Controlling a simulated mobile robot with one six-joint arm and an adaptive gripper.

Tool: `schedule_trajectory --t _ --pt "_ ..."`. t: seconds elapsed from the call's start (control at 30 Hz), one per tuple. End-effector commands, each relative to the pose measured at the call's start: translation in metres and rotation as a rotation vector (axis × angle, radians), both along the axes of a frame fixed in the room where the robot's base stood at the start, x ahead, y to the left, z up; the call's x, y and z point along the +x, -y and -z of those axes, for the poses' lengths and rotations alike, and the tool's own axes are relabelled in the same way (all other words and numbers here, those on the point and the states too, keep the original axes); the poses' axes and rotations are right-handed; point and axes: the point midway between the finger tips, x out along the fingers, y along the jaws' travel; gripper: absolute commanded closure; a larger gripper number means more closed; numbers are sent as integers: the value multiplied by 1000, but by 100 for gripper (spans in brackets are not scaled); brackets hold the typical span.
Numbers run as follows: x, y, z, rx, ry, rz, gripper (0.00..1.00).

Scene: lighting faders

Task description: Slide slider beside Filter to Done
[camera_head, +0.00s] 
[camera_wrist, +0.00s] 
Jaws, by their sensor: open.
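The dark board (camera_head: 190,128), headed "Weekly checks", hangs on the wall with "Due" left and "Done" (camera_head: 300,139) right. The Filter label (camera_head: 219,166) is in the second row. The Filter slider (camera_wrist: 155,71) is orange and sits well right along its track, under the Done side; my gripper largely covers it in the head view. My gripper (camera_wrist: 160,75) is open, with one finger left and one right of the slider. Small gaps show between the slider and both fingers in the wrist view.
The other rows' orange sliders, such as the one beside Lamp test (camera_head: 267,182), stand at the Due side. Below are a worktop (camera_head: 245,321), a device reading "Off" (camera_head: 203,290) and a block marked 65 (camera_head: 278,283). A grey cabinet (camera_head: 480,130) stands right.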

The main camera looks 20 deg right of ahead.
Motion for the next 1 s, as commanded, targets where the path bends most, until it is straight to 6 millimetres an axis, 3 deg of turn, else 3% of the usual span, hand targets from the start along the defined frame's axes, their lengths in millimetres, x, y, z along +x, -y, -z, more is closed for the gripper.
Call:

■ **Requirements**: Print all the data exactly.

■ **The reply**:
Controlling a simulated mobile robot with one six-joint arm and an adaptive gripper.

Tool: `schedule_trajectory --t _ --pt "_ ..."`. t: seconds elapsed from the call's start (control at 30 Hz), one per tuple. End-effector commands, each relative to the pose measured at the call's start: translation in metres and rotation as a rotation vector (axis × angle, radians), both along the axes of a frame fixed in the room where the robot's base stood at the start, x ahead, y to the left, z up; the call's x, y and z point along the +x, -y and -z of those axes, for the poses' lengths and rotations alike, and the tool's own axes are relabelled in the same way (all other words and numbers here, those on the point and the states too, keep the original axes); the poses' axes and rotations are right-handed; point and axes: the point midway between the finger tips, x out along the fingers, y along the jaws' travel; gripper: absolute commanded closure; a larger gripper number means more closed; numbers are sent as integers: the value multiplied by 1000, but by 100 for gripper (spans in brackets are not scaled); brackets hold the typical span.
Numbers run as follows: x, y, z, rx, ry, rz, gripper (0.00..1.00).

Scene: lighting faders

Task description: Slide slider beside Filter to Done
[camera_head, +0.00s] 
[camera_wrist, +0.00s] 
Jaws, by their sensor: open.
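The dark board (camera_head: 190,128), headed "Weekly checks", hangs on the wall with "Due" left and "Done" (camera_head: 300,139) right. The Filter label (camera_head: 219,166) is in the second row. The Filter slider (camera_wrist: 155,71) is orange and sits well right along its track, under the Done side; my gripper largely covers it in the head view. My gripper (camera_wrist: 160,75) is open, with one finger left and one right of the slider. Small gaps show between the slider and both fingers in the wrist view.
The other rows' orange sliders, such as the one beside Lamp test (camera_head: 267,182), stand at the Due side. Below are a worktop (camera_head: 245,321), a device reading "Off" (camera_head: 203,290) and a block marked 65 (camera_head: 278,283). A grey cabinet (camera_head: 480,130) stands right.

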The main camera looks 20 deg right of ahead.
Motion for the next 1 s, as commanded, targets where the path bends most, until it is straight to 6 millimetres an axis, 3 deg of turn, else 3% of the usual span, hand targets from the start along the defined frame's axes, their lengths in millimetres, x, y, z along +x, -y, -z, more is closed for the gripper.
Call:

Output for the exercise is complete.